Well, we need 'em. I think you can get serious mileage out of Tervigons/Termagants, though Warriors are also a nasty thing to put in a pod.
But a Tervigon doesn't fit in a pod! Ok, wait. Go read Hive Commander. I'm not always a fan of outflanking, but a Tervigon has the potential to open up a whole new front in a fight when they walk on. First there's one, then there's 10 termagants, then 20...and you suddenly have to worry about that.
Termagants, well, you can slap them in pods, or just run them normally. You can at least buy pods for them and have the option, and I might think (I'm not sure how long) about throwing Devourers onto them for range, and for the ability to lay down a reasonably withering torrent of fire should I decide to land them and shoot things. I mean, a minimal 10-man squad IS throwing out 30 dice.
Frankly, you're running these as a Deathstar distraction. 5-6 of them, whips/swords, devourers and a venom cannon. Ok shooting, but NO ONE wants that hitting the lines next turn. No one. You're looking at close to 300 points for that assembly, but it DOES have to be taken seriously. However, IG with russes might just LOL at this and feed it pie, but that's part of the game. Then you can cry a little.
Now, you CAN slap 20 of these in a pod, or 19 plus Prime. Frankly, I think this falls under a similar use as Warriors, though cheaper. Do worry about flamers, but on the other hand, Hormies CAN pretty much auto-pilot. The downside? If you're outside of synapse, they might just throw a tank at the hormies and laugh; if they move it well enough it might take a couple of glances but they can buy time.
Frankly, there are two choices here for deep-striking: Raveners and Shrikes. I don't think Harpies have a place in a deep-striking list; while they can, you want them on the field shooting, and they benefit from having other targets to draw fire. I mean, they ARE only T5 with 4 wounds and a 4+ save. Target saturation is a survival mechanism for them.
These are your cheap deep-strikers. 35 points a head for beasts with rending claws and speed 'On you next turn!' I like them because with rending claws and a solid volume of attacks, they're a legitimate threat to vehicles AND troops (...though should probably avoid Dreadnoughts, especially AV13 front-armor ones...)
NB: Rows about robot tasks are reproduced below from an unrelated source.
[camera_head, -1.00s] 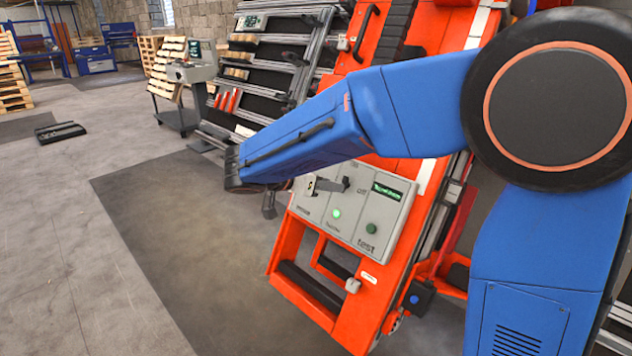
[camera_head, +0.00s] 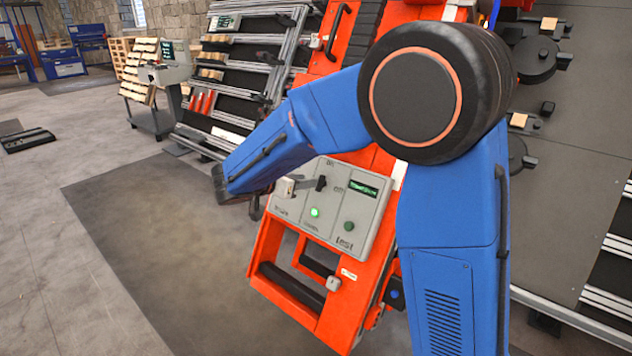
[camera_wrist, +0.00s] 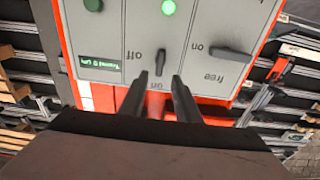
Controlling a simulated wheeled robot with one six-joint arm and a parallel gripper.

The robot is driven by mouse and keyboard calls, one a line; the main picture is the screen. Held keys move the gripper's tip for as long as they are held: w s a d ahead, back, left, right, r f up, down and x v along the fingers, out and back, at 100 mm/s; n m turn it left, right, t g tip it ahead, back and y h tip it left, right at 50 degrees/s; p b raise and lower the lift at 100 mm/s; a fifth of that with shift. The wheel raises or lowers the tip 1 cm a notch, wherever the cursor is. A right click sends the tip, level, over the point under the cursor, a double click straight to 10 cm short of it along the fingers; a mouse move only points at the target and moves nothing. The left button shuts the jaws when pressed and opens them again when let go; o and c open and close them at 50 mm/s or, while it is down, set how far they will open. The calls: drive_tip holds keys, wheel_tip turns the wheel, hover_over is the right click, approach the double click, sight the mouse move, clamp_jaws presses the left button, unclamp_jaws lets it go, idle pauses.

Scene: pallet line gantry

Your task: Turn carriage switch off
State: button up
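The grey control panel (camera_wrist: 200,25) appears upside down in the wrist view. Its middle switch (camera_wrist: 160,62) has a dark lever, in line with the "on" mark nearest my gripper; "off" is printed to its left. My gripper (camera_wrist: 160,78) is open, with its two dark fingers apart. The lever's end lies between or just beyond the fingertips; contact cannot be told. A second switch (camera_wrist: 232,53), with "on" and "free" printed beside it, is turned sideways. In the head view the panel (camera_head: 335,225) is partly behind my arm, and the gripper is not clear.
The panel carries a lit green lamp (camera_wrist: 168,7), a dark green button (camera_wrist: 93,4) and a green display (camera_wrist: 100,63). It sits on an orange frame (camera_head: 300,300). A rack with metal rails (camera_head: 240,75) stands behind.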

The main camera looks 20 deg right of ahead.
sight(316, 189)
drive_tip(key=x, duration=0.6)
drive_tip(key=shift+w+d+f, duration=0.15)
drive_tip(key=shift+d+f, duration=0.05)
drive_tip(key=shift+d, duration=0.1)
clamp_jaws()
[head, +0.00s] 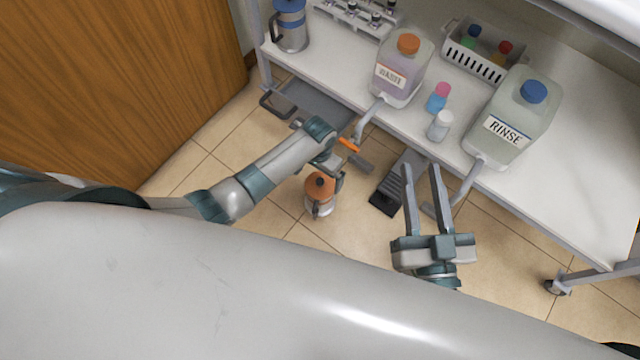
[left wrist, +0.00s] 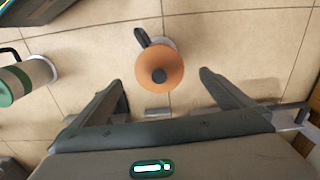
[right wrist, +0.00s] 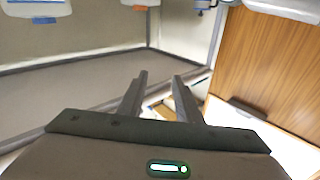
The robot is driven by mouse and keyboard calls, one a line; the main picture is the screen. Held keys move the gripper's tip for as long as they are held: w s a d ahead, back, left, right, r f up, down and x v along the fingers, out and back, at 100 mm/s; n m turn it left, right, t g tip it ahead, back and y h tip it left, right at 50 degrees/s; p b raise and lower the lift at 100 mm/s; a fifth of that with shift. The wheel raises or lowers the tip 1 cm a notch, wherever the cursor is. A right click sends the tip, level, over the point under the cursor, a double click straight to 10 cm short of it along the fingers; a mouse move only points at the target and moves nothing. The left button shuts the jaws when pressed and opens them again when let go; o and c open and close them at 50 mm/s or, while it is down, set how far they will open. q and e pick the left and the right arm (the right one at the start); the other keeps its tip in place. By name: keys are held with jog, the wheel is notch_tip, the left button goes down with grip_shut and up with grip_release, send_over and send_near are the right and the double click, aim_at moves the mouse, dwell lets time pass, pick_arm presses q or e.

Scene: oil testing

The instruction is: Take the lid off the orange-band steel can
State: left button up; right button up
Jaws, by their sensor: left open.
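The orange-band steel can (head: 318,208) is below the table edge in the head view, seemingly on the tiled floor. Its round orange lid (head: 321,184) with a dark knob sits on top. In the left wrist view the lid (left wrist: 158,82) is seen from above, with the can's dark handle (left wrist: 141,37) behind it. My left gripper (head: 335,172) is open, its fingers on either side of the lid and apart from it; the tips also show in the left wrist view (left wrist: 163,78). My right gripper (head: 421,168) is open and empty, to the right of the can.
A white table (head: 590,160) holds a WASTE jug (head: 398,88), a RINSE jug (head: 512,145), small bottles, a basket (head: 487,62) and a blue-band can (head: 290,28). A green-band can (left wrist: 30,78) is left in the left wrist view. A dark pedal (head: 385,198) lies on the floor.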

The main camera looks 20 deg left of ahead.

The only downside is that compared to the rest of your army, they're less adept at deep-striking since they have no defense against a mishap.
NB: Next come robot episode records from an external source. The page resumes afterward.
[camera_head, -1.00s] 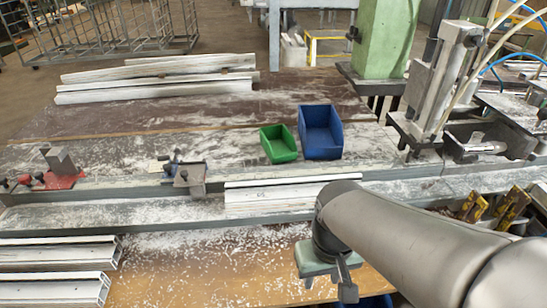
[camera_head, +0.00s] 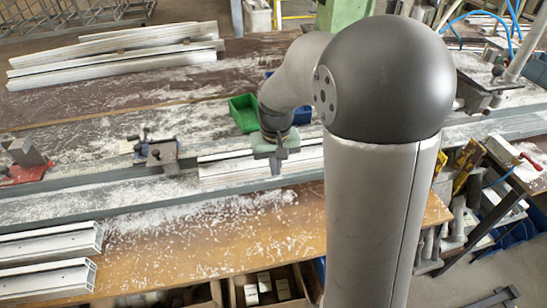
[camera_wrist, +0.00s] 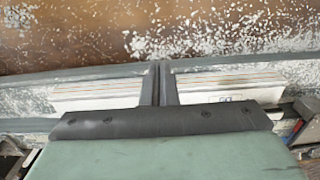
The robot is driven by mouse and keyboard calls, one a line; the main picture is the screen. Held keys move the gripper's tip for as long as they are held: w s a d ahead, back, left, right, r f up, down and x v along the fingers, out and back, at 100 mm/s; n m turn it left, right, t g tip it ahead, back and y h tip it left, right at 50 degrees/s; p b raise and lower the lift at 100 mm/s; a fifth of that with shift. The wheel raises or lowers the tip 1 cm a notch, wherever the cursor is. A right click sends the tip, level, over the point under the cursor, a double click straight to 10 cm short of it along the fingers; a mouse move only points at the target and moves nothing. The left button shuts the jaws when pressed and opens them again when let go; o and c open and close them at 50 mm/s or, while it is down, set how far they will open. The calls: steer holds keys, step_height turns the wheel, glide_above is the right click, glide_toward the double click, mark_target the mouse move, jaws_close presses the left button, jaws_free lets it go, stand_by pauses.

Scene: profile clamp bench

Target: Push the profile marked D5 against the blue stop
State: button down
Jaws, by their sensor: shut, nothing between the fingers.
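A pale profile (camera_head: 226,172) lies lengthwise along the grey bench rail. In the wrist view the profile (camera_wrist: 215,85) bears a small marking that I cannot read. A grey stop with a bluish part (camera_head: 160,153) stands left of the profile's left end, with a small gap between them. It seems to show at the right edge of the wrist view (camera_wrist: 294,130). My gripper (camera_head: 275,166) is shut and empty at the profile. Its fingers (camera_wrist: 160,68) cross in front of the profile; I cannot tell whether they touch it.
A red stop (camera_head: 25,172) stands further left. A green bin (camera_head: 243,112) and a partly hidden blue bin stand behind the profile. Other profiles lie at front left (camera_head: 45,242) and back left (camera_head: 115,60).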

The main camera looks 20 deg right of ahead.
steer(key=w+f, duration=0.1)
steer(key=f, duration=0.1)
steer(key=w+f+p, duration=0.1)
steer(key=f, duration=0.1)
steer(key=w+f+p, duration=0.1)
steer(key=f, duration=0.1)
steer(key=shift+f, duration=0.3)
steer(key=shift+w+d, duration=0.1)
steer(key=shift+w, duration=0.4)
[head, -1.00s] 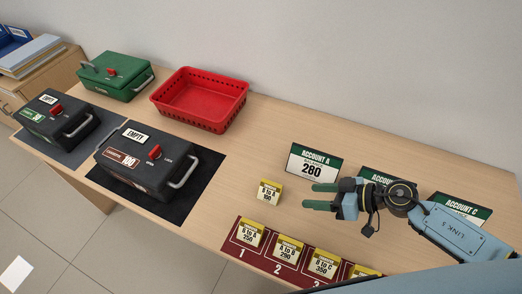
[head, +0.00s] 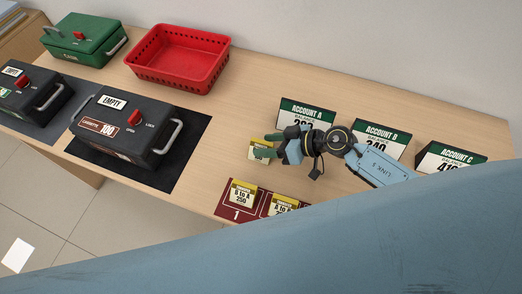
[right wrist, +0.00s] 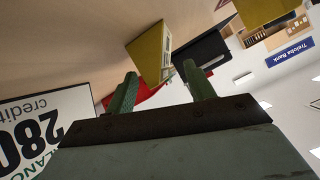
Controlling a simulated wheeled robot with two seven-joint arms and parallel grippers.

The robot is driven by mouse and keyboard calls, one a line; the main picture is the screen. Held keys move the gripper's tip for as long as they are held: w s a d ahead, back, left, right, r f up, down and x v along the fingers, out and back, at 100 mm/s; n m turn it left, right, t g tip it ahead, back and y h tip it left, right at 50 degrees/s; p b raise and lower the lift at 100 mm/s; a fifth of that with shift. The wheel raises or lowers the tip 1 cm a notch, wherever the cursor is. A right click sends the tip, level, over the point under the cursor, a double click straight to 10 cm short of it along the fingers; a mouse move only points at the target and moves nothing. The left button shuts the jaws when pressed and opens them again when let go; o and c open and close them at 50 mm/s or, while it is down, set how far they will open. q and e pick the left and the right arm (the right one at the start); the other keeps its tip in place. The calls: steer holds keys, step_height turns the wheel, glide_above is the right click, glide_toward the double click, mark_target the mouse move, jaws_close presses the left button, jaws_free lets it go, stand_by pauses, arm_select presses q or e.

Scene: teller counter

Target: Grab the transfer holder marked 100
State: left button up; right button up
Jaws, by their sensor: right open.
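A small yellow transfer holder (head: 257,159) with a white label stands on the counter left of the Account A sign; my fingers cover part of it, and its number is not readable now. It also shows in the right wrist view (right wrist: 150,50), tilted in the picture, just beyond the fingertips. My right gripper (head: 262,152) is open beside the holder, its green fingers pointing left. In the right wrist view the fingers (right wrist: 160,84) are apart with nothing between them. Whether they touch the holder cannot be told. My left gripper is not in view.
Account signs A (head: 305,112), B (head: 380,138) and C (head: 445,160) stand behind my right arm. More yellow holders (head: 242,194) sit on the maroon numbered strip (head: 228,207). A black cassette 100 (head: 135,130), a red basket (head: 180,60) and a green box (head: 85,40) stand at left.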

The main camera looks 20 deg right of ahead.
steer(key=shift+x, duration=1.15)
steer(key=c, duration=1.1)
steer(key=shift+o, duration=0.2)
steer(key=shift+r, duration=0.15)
Go read the warrior entry; remove the pod, add wings and reduce save to a 5+. Take the speed of 'on you next turn.' If you thought Warriors would draw fire, these things will SERIOUSLY do it. However, they're also 50 points a head for whip/sword + scything talons, and they do give up their ability to shoot in order to beomce adept at melee. Limits them somewhat, but seriously, they're gonna be assaulting something and praying they don't hit a dreadnought.
Given the cost, though, I'd almost lean towards regular warriors because I can put them in a drop pod and make SURE they land alive, instead of scattering a 250+ point unit off the table. Whoops.
I'm inclined to look at three choices for heavy support in context of a drop pod list: Tyrannofexes, Carnifexes, and Trygons.
Ok, it doesn't fly/fall with style. Why is it in here? Simple. It has the range to come on from reserves and contribute from the get-go. It's tough enough to survive all but the heaviest of firepower (or at least the highest of AP...) for a few turns. And, as long as you have the enemy on the back foot, they probably won't tie it up in melee. Failing that, it still has nasty close-in firepower with the flamer and cluster spines, and the durability to deal with melee for a turn or two unless they brought a heap of poison boneswords or powerfists.
Blame it on Chumbalaya, but I think he's got a point here. Twin-linked devouerers won't KILL vehicles, but it WILL allow a Carnifex to throw out some suppressing fire. I admit I haven't tested this theory out, but I can see some potential.
You're taking the Carnie for suppressive fire. A dozen S6 shots at BS3 twin-linked should quite down/stop most lighter vehicles, and if you can nail it with S9+2d6 melee attacks after that, you've probably solved a tank problem.
You ARE losing your re-rolls in melee and paying 190 points + pod for the thing, but it's one of the few versatile(ish) choices we can drop in. In a pinch, it's got a reasonable(ish) chance at passing Instinctive Behavior, and the enemy is pretty much sacrificing anything used as bait against it, or they're killing it.
Pretty simple: survive a first turn of fire, then assault things with a heap of S6 MC attacks with re-rolls to hit. I'd think about finding points for Adrenal Glands, if only because S6+2d6 has given me issues against heavier armor often enough. It's also an edge if you attack other monstrous creatures (wounding on 3+ against T6? Yes please?).
Loading Out the Spores
Base 40 points, and you get some S6 attacks out to six inches. It'll do something if you actually land close enough to hit the enemy, but that's cutting it close. You have two real weapon options, the way I see it: Cluster Spines give you a large blast for your crap BS, and a Heavy Venom Cannon can potentially suppress vehicles. However, the guns ARE an investment in points, and I'd probably look to those last.
I've got whiskey and Mass Effect calling my name now (and some frustration because Blogger decided to try to EAT the post...). I am curious to hear from others who've tried reserves-heavy 'nid lists, and faced them. I think it can work, I think the tools are there, I just think it's gonna have to run it differently than other ones.
Thoughts, feedback, and insults are welcome.